RANDY BENNETT: That's a question I answer all the time in recruiting. It's your program. Like you may be in a mid-major league, but it's your program. I think of the 68 teams that played in the tournament last year, I think like 38 of them or something played the year before.
If you're one of the top -- I'll give you Mountain West. It's not all the others, it's San Diego State. Are they a mid-major program? No, they're not a mid-major program. Their NIL is not mid-major. Their facility is not mid-major. Their personnel is not mid-major. And they go to the NCAA Tournament every year.
To me, you're not a mid-major if you're in a mid-major league. If you're a mid-major talent and mid-major resources, then you're going to be a mid-major program. But if you don't do that -- and I think BYU and Gonzaga and ourselves have been like that for a while now, where we put out good players and have tradition and have bought into, hey, you've got to -- whatever, you've got to charter planes, buy games, whatever you have to do, which is what high-major programs do, then that's what you are.

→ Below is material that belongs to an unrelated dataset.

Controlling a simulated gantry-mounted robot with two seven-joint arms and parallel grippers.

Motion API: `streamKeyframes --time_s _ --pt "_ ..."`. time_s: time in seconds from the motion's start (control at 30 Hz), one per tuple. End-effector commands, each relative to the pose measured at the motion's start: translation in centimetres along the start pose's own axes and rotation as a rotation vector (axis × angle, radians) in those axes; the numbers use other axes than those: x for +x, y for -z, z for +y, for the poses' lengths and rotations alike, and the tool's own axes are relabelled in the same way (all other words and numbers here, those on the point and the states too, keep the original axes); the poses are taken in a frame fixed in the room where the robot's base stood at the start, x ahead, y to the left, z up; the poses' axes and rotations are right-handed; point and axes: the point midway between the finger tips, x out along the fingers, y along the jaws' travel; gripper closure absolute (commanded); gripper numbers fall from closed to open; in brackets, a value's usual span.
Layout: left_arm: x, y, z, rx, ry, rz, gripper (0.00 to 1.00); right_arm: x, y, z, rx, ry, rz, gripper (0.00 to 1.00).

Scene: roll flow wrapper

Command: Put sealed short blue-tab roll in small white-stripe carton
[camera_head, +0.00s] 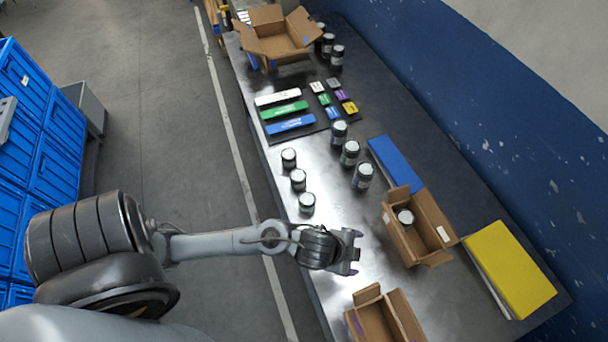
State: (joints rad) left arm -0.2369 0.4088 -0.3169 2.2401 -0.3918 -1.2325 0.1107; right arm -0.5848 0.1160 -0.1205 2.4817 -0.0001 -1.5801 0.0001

So that's what I think it is. There's teams in Power Fives that aren't good and don't go to the NCAA Tournament hardly ever. I wouldn't call them high majors.
Q. Since 2010, I think you guys have lost in the second round three times. What's kind of the key to getting over that hump beyond just the obvious? Like is there anything specific that you've learned from those experiences?
RANDY BENNETT: First of all, it's hard to advance. Once you get to this thing, I mean, there's no easy games. You are going to have to play well. I think the simple answer is you have to play well, and hopefully you're playing well going into it, and I think a lot of teams are, but when you line up with -- VCU's won nine games in a row, won their conference by three games, and has a tradition of going in the NCAA Tournament -- you'd better be able to play well.
So that's my whole focus with our guys. The better players and the more confidence you have gives you a better chance to advance.
THE MODERATOR: Coach, thank you so much and good luck tomorrow.